I have my own answer, which I like quite well for my own purposes, but it might not be as interesting or relevant as yours, and, anyway, I don’t want to have any influence over what your caveman sees when you look over the mountain.  This story can have any ending at all–why not?–but the best would probably be the one that helps re-teach you whatever lesson it is you’ve been wanting to re-learn lately.

Meanwhile, my own point of my fable is really just this: that we never–not any of us, ever in time–never really invent the wheel. No, we only discover it, and re-discover it, buried beneath the stone. Or no, no, no—we don’t even have to work that hard. To discover the wheel we have only to imagine the moon.

And my other point–the one I came in here with–is that I need to do a lot more reading/learning. Carl Jung–amazing what I still don’t know about him, even after seeing the movie. 🙂 Arthur Koestler too, I guess: “The Roots of Coincidence.” Many many others, old and new. “The Believing Brain” by Michael Shermer– it’s in my official “wish list” at audible.com. (I’m listening to lectures by Alan Watts right now—fabulous stuff! btnhnt.) [but that’s neither here nor there]

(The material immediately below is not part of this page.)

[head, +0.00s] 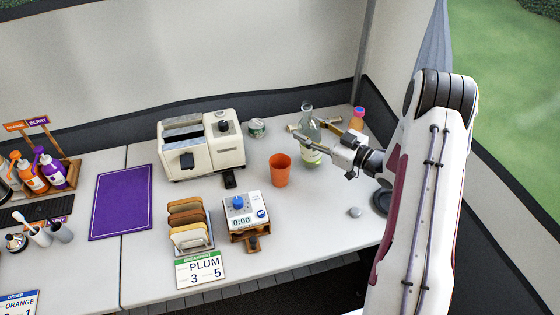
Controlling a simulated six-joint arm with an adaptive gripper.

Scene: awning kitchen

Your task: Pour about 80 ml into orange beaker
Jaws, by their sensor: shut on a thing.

I find, more and more, that this is where my path tends to go–the part of me that is mostly “mind” is heading there, I mean. As for the rest of me–the one who carries wood and chops water, builds fires and tames small animals–she’s feeling very strong these days.

I want to apply these concepts (the links above: apophenia, etc.) towards various ways of managing randomness, making the most (whether through experience, logic, cultivated habit, instinct or whatever else might work) of what we tend to call “luck”. In practical life, of course–for luck is easy to find in practical life. [Case in point: just believing you’re “lucky” makes you lucky. Really, it’s true. Try it, it works: I myself have been lucky all my life. (But then, so has everybody else.)] But most fully I want to explore and  learn to exploit randomness in the context of, say, daily zennish practices, such as the art of kindness, or–the area that seems least “manageable” to me these days–the art of making art:

{from wikipedia:  In his notebooks, Leonardo da Vinci wrote of pareidolia as a device for painters, writing “if you look at any walls spotted with various stains or with a mixture of different kinds of stones, if you are about to invent some scene you will be able to see in it a resemblance to various different landscapes adorned with mountains, rivers, rocks, trees, plains, wide valleys, and various groups of hills. You will also be able to see divers combats and figures in quick movement, and strange expressions of faces, and outlandish costumes, and an infinite number of things which you can then reduce into separate and well conceived forms.”}

In my case, I want to see the roles randomness and planning can play in my writing…..and this time to conduct my experiments in public, for (and, for reasons I don’t fully understand, I can agree to this only with both feet dragging along the ground behind me) an “audience” of some kind. (Who is my audience, anyway, besides just you, love? Perhaps that may be one of those questions that’s a lot less important than I think it is.)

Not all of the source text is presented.